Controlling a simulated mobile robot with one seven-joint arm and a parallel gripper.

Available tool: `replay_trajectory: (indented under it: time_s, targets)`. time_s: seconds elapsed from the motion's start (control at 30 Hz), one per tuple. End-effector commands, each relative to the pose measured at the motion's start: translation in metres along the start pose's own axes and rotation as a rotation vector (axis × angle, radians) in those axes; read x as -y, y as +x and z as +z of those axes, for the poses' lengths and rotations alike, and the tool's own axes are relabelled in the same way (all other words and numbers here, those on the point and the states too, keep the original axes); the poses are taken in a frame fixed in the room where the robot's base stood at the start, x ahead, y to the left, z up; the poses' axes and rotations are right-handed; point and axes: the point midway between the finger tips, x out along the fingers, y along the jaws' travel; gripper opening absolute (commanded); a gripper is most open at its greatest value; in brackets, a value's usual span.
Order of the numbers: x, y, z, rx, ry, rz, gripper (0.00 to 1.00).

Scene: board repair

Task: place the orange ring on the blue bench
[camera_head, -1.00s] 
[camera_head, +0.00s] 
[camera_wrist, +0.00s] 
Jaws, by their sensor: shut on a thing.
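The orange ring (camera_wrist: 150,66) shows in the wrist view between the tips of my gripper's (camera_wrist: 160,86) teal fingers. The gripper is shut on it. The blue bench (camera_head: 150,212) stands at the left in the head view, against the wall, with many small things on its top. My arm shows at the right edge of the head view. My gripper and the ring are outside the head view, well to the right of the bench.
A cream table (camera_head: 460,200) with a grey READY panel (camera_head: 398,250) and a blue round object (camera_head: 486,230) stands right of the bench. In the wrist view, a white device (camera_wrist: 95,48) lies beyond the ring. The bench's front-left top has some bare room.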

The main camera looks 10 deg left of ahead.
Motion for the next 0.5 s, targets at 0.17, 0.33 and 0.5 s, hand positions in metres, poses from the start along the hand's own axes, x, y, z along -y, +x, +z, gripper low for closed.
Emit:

* * * * * * * * *

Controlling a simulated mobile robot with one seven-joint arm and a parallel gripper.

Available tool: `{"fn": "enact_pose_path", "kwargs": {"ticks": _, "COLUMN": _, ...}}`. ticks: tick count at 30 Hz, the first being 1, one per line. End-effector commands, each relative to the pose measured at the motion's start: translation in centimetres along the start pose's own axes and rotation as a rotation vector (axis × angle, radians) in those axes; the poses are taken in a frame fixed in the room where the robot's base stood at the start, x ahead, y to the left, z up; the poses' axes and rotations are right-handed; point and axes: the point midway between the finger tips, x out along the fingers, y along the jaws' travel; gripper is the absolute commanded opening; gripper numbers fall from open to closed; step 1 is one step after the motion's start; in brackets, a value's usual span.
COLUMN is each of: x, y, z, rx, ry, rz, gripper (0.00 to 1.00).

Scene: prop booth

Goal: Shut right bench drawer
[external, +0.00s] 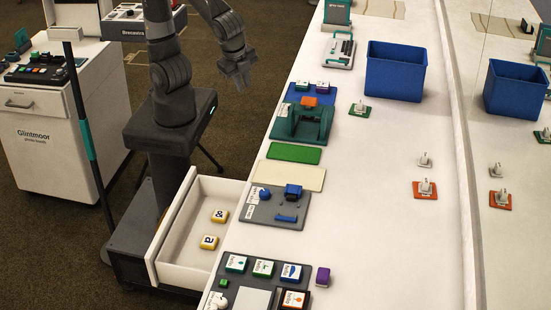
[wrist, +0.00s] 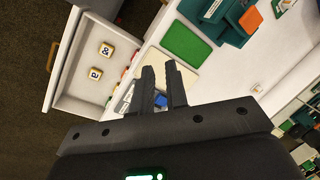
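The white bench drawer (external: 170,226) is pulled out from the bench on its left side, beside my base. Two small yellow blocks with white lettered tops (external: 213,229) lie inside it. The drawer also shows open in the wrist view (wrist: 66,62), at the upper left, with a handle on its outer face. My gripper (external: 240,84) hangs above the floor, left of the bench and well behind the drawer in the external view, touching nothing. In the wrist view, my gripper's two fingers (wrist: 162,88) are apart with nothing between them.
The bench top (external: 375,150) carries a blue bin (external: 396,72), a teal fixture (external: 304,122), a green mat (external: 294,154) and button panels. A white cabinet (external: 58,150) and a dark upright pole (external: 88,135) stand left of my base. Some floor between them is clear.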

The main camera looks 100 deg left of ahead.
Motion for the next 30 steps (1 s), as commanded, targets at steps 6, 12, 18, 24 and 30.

* * * * * * * * *

Your task is to reproduce exactly the lines beginning at the line containing "Scene: board repair" and ending at the line containing "[camera_wrist, +0.00s]", inclusive.

# Full output:
Scene: board repair

Task: place the orange ring on the blue bench
[camera_head, -1.00s] 
[camera_head, +0.00s] 
[camera_wrist, +0.00s] 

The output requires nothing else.